Хотя б он дал тебе полкоролевства,

Затем, что ты помог ему взять все…

«Ричард II», V, 1

На это Уорик ответил знаменитой сентенцией, имею­щей прямое отношение к нашему сюжету:

Есть в жизни всех людей порядок некий,

Что прошлых дней природу раскрывает.

Поняв его, предсказывать возможно

С известной точностью грядущий ход

Событий, что еще не родились,

Но в недрах настоящего таятся,

Как семена, зародыши вещей.

Их высидит и вырастит их время,

И непреложность этого закона

Могла догадку Ричарду внушить,

Что, изменив ему, Нортемберленд

Не остановится, и злое семя

Цветок измены худшей породит.

«Генрих IV», ч. II, III, 1

В сентенции Уорика как в капле воды отразилась фи­лософия истории елизаветинской эпохи. Суть ее вкратце сводилась к следующему. Историю творят стоящие у кор­мила правления личности, обладающие — в рамках конеч­ного провидения — свободой выбора, решений, поступков. Это относится как к индивидам-правителям, так и л ин­дивидам-подданным.

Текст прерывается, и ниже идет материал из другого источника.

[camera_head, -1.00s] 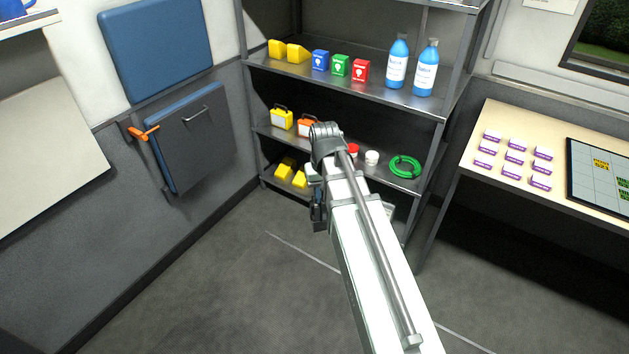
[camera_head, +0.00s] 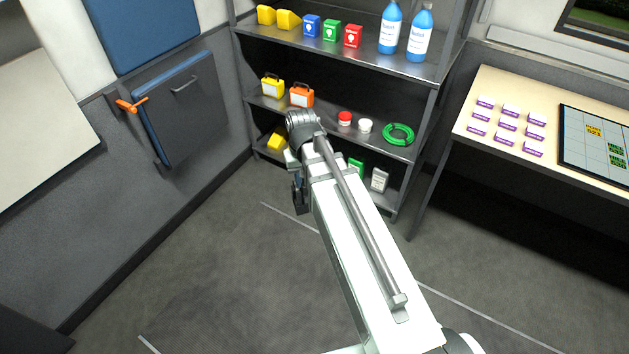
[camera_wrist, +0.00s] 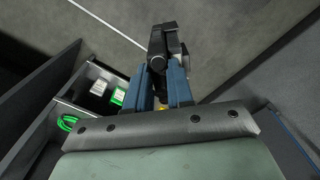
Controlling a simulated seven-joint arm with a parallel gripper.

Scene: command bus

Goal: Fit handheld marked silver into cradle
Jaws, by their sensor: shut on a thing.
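In the wrist view my gripper (camera_wrist: 164,72) has its two blue fingers shut on a black handheld (camera_wrist: 166,44), which sticks out beyond the fingertips over the floor. In the head view the handheld (camera_head: 300,196) is a small dark shape hanging at the left of my arm's far end, and the fingers there are mostly hidden. I cannot make out a silver mark on it. No cradle can be told for sure in either view.
A metal shelf unit (camera_head: 340,62) stands ahead with boxes, bottles, cases and a green coil (camera_head: 398,134). A table (camera_head: 476,100) with several small boxes is at right. A dark panel with a handle (camera_head: 185,110) is on the left wall. The floor (camera_head: 240,270) is clear.

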Если история имеет огромное дидак­тическое значение, то в таком случае речь идет не о «народе», «сословии», «корпорации» и их действиях, а только о поступках индивидов-политиков. Государи полу­чают в истории «зерцало» того, каковы последствия прав­ления порочных правителей, подданные же извлекают урок преданного служения «государственному телу», в об­ратном случае — урок возмездия (картину хаоса).

В центре истории страны — государство, государь и его агенты.

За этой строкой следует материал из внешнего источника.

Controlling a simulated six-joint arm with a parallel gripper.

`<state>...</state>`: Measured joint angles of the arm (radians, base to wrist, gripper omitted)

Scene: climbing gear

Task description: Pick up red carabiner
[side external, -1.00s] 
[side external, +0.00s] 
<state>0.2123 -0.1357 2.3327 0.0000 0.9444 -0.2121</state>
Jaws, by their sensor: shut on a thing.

Поскольку истории, как мы видели, подвластны толь­ко две сферы общественной жизни; сфера политики и сфера морали, постольку ее канву составляют «события», безразлично, идет ли речь о внешней «войне» или о «раз­воде короля». События истории — это слова, дела и их последствия, политические действия индивидов или мас­совые действия, затрагивающие «власть» и ее носителей. Войну начинает король — он один в ответе за «оправданность» (перед господом) жертв, которых она потре­бует. Мятеж поднимают «главари», «зачинщики» — они прежде всего в ответе за свершившееся. Словом, субъ­ектом истории является индивид, а не масса. Действия «масс» — не исторические действия, они только время от времени «встречаются» в истории, но это аномалия, пато­логия. Они — результат либо злоупотреблений представи­телей власти, либо заблуждений, «совращений» и т. п.

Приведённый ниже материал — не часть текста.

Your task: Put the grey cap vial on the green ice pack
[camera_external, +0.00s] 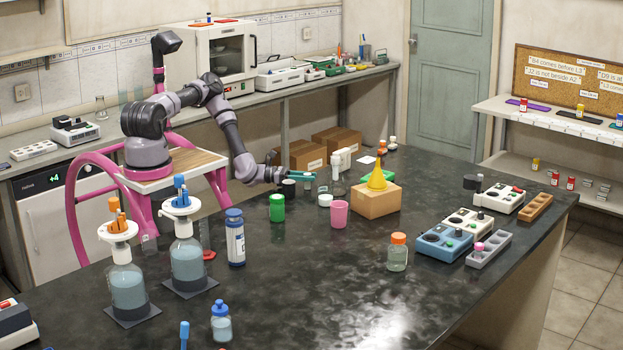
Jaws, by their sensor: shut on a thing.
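My gripper (306,177), with teal fingers, is low over the far side of the dark bench, left of the cardboard box. It is shut on a small pale thing (308,186) at its fingertips, which looks like the grey cap vial; its cap is too small to make out. A flat green thing (364,178), which looks like the green ice pack, lies behind the box and is partly hidden by it. My gripper is to the left of the green thing and apart from it.
Near my gripper stand a dark cup (289,189), a green jar (277,208), a white-capped container (325,200) and a pink cup (339,214). Glassware (336,168) stands just behind. The bench's front middle is clear.

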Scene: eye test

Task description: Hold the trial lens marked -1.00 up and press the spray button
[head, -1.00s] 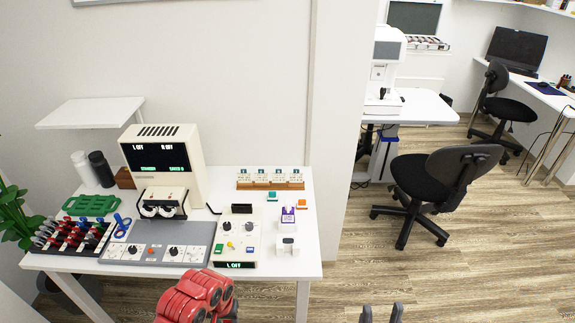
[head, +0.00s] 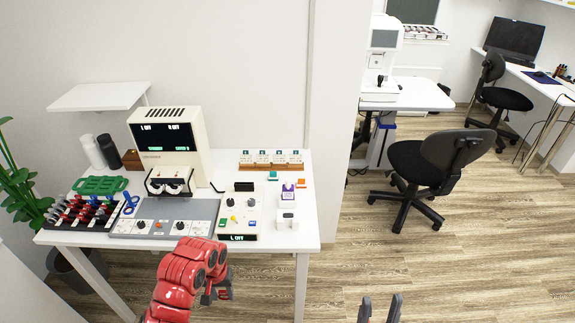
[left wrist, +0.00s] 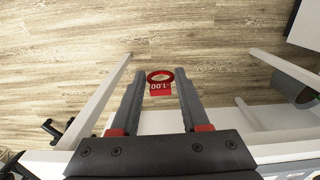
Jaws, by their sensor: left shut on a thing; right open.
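My left gripper (head: 220,290) is in front of the white table, at the end of the red arm. In the left wrist view its two fingers (left wrist: 158,95) are shut on a red trial lens (left wrist: 160,88), a ring with a tab reading 1.00 upside down; any minus sign is too small to tell. The lens is held at the fingertips over the floor. My right gripper (head: 380,308) is open and empty at the bottom edge. A small white unit (head: 287,220) and a purple-labelled bottle (head: 288,191) stand at the table's right; I cannot tell which part is a spray button.
The table (head: 306,212) also bears a cream display device (head: 195,150), a grey panel (head: 205,212) with knobs, a lens rack (head: 72,216), a green tray (head: 100,186) and a wooden stand (head: 270,167). Floor to the right of the table is free up to a black chair (head: 420,170).

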Историография лучше всего выполняет свое призва­ние, если ее «зерцало» приставлено к индивидам, в ос­нове поведения которых лежит «родовое благородство». В этом случае сфера политики совпадает со сферой «чести и доблести». Такой урок пригоден и для правителей, и для подданных. Итак, действия, вызывающие «истори­ческие события»,— это прежде всего поведение знати, правящего сословия, оно может быть «добрым» и «злым» (если в событии сказываются действия «неблагородных» масс, то, как правило, с отрицательным знаком). Пос­кольку нормы морали в идеале неизменны, а обстоятель­ства изменчивы, постольку определенное стечение обсто­ятельств может служить указанием на то, как проявит себя данный «характер» в той или иной ситуации. Под­данный, изменивший королю, когда перевесила чаша ве­сов его врага, способен изменить и следующему королю — в аналогичном случае. Следовательно, если известны про­явления моральных стандартов в определенных ситуаци­ях, то открывается возможность предсказывать поведение носителей этих стандартов при повторении подобных си­туаций в будущем, что выражено Шекспиром: «есть в жизни всех людей порядок некий». Таким образом, «за­кономерности» относятся исключительно к сфере индиви­дуальной (и социальной) морали, и только опосредован­но к сфере политики (поскольку речь идет о влиянии индивидуальной этики на судьбу государства). Очевидно, что эти предвидения затрагивают лишь сферу политики. Словом, сентенция Уорика — свидетельство того, что объ­ективный ход историй, даже на эмпирическом уровне на­блюдений, обнаруживает определенные регулярности, во­преки хаотическому нагромождению событий. В результа­те человек способен предвидеть ход событий в будущем.